The Indiana Department of Insurance said in a statement that individual plans could increase from $255 per month to $570 per month in 2014. The department further claimed the surge in prices results from reform law provisions, including requiring insurers to cover pre-existing conditions and provide minimum essential benefits, reported the Indianapolis Star.
"This new data regrettably confirms the negative impact of the Affordable Care Act on the insurance market in Indiana," Logan Harrison, chief deputy insurance commissioner, said in the statement. He told the Star the higher rates serve as a "great example of the shortcomings of the federal, one-size-fits-all approach."
But Indiana's new rates won't likely be much more expensive than the rest of the country. That's because the insurance department's $570 monthly estimate is an average of all premiums--including bronze, silver, gold and platinum plans--The Washington Post's Wonkblog reported.

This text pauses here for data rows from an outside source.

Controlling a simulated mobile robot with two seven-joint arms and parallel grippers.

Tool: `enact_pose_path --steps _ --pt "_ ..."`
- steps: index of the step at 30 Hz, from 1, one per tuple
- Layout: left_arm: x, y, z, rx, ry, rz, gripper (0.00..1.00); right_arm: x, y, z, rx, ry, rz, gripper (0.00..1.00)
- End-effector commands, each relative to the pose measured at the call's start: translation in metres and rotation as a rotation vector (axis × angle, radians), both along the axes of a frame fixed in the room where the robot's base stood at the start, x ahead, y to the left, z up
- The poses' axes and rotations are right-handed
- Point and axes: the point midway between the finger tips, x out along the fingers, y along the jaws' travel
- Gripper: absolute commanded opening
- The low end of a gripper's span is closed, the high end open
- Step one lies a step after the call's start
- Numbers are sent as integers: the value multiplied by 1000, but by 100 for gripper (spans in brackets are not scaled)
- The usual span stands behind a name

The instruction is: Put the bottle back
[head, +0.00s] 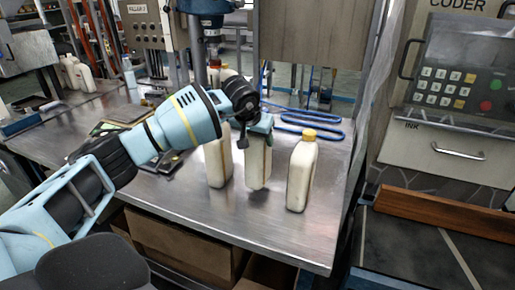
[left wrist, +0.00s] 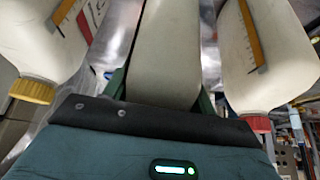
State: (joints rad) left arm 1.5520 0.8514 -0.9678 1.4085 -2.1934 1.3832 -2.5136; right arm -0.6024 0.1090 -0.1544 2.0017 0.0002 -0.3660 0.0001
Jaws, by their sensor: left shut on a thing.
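My left gripper (head: 260,127) is shut on the top of a cream-white bottle (head: 257,168), the middle of three on the metal table. The held bottle is upright; I cannot tell whether its base touches the table. In the left wrist view it shows as a pale body (left wrist: 165,50) between the green fingers, its cap hidden. A second white bottle (head: 218,165) stands just left of it, its cap hidden behind my gripper. A third bottle (head: 301,178) with an orange-yellow cap stands to the right, apart from it. My right gripper is not in view.
The metal table (head: 270,225) is clear in front of the bottles. Blue tubing (head: 310,128) lies behind them. Dark flat items lie left, beneath my arm. A coder panel (head: 455,85) stands at the right. More bottles (head: 78,75) stand at the far left.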

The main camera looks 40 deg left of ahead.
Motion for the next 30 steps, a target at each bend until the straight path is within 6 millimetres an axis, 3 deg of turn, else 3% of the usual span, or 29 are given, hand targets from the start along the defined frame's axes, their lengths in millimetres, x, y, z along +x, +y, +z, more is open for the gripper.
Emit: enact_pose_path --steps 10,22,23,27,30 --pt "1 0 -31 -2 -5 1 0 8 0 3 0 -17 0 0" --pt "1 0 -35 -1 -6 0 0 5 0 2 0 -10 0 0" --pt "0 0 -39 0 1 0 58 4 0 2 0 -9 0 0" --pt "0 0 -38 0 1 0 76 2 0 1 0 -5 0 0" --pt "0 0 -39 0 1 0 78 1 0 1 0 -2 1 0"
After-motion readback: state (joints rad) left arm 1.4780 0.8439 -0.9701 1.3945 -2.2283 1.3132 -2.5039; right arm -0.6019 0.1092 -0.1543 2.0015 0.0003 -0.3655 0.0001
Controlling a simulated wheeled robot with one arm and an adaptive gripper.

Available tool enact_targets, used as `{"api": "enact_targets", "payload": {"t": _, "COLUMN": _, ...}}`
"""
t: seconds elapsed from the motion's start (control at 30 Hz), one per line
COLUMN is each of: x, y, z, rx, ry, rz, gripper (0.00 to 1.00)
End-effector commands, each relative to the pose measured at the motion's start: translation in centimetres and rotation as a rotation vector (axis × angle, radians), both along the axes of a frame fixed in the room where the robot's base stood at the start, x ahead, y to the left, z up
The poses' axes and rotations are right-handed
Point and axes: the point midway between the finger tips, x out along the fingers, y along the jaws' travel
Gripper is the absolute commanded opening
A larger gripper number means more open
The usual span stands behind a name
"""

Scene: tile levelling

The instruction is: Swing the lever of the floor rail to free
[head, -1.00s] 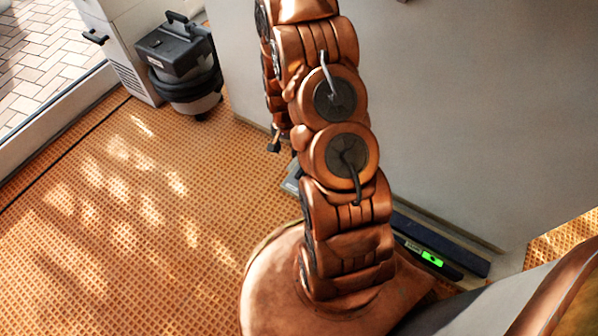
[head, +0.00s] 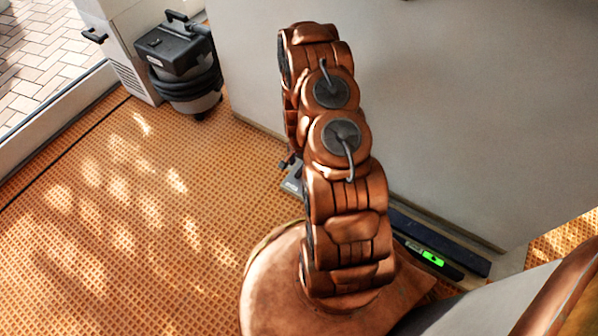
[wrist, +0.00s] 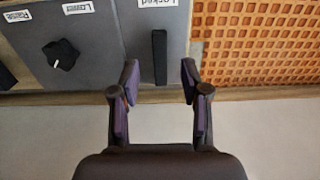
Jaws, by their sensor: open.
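The lever is a black bar (wrist: 160,57) on the grey end panel (wrist: 105,45) of the floor rail in the wrist view. It lies in line with a label reading "Locked" (wrist: 158,3), which appears upside down. My gripper (wrist: 159,70) is open, with one finger on each side of the lever's near end in the picture. I cannot tell whether the fingers are level with the lever or above it. In the head view the rail's grey end (head: 293,184) shows beside my arm, which hides the lever and most of my gripper.
A black knob (wrist: 62,54) with upside-down labels sits left of the lever. A device with a lit green display (head: 432,257) lies along the wall foot. The pale wall (head: 430,110) stands close behind. A vacuum cleaner (head: 180,65) stands far left. The tiled floor (head: 120,210) at left is clear.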

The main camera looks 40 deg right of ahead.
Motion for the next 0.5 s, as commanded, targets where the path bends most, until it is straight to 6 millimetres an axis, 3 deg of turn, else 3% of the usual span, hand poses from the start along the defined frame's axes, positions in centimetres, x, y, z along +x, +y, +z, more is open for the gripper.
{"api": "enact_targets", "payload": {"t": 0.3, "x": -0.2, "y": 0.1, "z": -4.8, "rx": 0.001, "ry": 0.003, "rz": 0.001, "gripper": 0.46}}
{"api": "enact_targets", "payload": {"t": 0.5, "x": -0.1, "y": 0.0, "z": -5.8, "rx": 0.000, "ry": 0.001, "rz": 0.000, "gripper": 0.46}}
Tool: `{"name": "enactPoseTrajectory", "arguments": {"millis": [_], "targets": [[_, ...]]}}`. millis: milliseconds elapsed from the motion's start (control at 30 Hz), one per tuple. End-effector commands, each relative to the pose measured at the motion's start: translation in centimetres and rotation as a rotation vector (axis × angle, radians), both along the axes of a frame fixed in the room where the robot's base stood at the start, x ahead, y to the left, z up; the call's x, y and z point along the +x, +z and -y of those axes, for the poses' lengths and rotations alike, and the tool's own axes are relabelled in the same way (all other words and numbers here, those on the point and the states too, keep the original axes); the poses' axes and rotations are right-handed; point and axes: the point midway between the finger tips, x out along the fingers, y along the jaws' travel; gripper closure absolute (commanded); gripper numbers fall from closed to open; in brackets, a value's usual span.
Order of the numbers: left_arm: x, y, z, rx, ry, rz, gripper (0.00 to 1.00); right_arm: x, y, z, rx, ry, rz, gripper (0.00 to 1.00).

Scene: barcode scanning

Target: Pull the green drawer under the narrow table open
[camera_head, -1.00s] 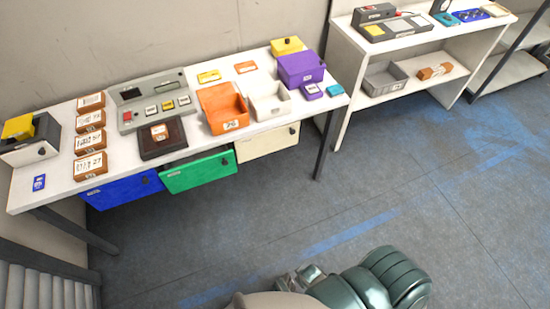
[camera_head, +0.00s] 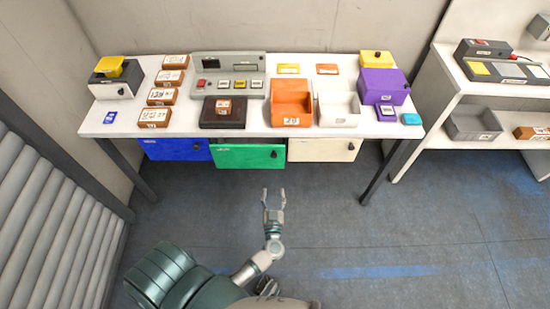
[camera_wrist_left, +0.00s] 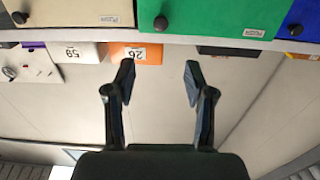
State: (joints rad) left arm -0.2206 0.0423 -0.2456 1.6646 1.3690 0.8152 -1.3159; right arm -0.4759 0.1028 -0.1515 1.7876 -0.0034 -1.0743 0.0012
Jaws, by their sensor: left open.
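The green drawer (camera_head: 235,158) hangs under the narrow table (camera_head: 350,130), between a blue and a cream drawer. Its front stands slightly forward of both neighbours, with a dark gap along its top. Its dark knob (camera_head: 275,154) is right of its middle. My left gripper (camera_head: 273,198) is open and empty, in front of the green drawer below the knob and apart from it. The left wrist view is upside down; there the green drawer (camera_wrist_left: 215,15) and its knob (camera_wrist_left: 161,23) lie beyond the spread fingers (camera_wrist_left: 157,75).
The blue drawer (camera_head: 178,150) and cream drawer (camera_head: 322,150) flank the green one closely. The table's dark right leg (camera_head: 385,175) stands right of them. Bins, boxes and a console (camera_head: 230,78) fill the tabletop. The floor (camera_head: 340,225) before the drawers is clear.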

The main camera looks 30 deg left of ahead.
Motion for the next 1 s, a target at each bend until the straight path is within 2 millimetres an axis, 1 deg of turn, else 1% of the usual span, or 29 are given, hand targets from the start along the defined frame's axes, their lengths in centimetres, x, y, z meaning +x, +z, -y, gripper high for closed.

Even a U.S. Department of Health & Human Services official called Indiana's projections misleading. "Indiana has not released any specific rates for the marketplace next year, and instead has averaged the rates across all the plans, which does not represent what any Hoosier will end up paying for coverage in 2014," the HHS official, who requested anonymity because the agency hasn't approved any of the plans, told the Star.
By releasing one combined number for premium costs, Indiana provided only one data point from all the information insurers submitted about their plans' costs. "That's like saying the average cost of a car in an Indiana dealership is $100,000 because it sells $20,000 Fords, $60,000 BMWs, and $220,000 Lamborghinis--technically true, but highly misleading," Sy Mukherjee wrote in a blog post for ThinkProgress.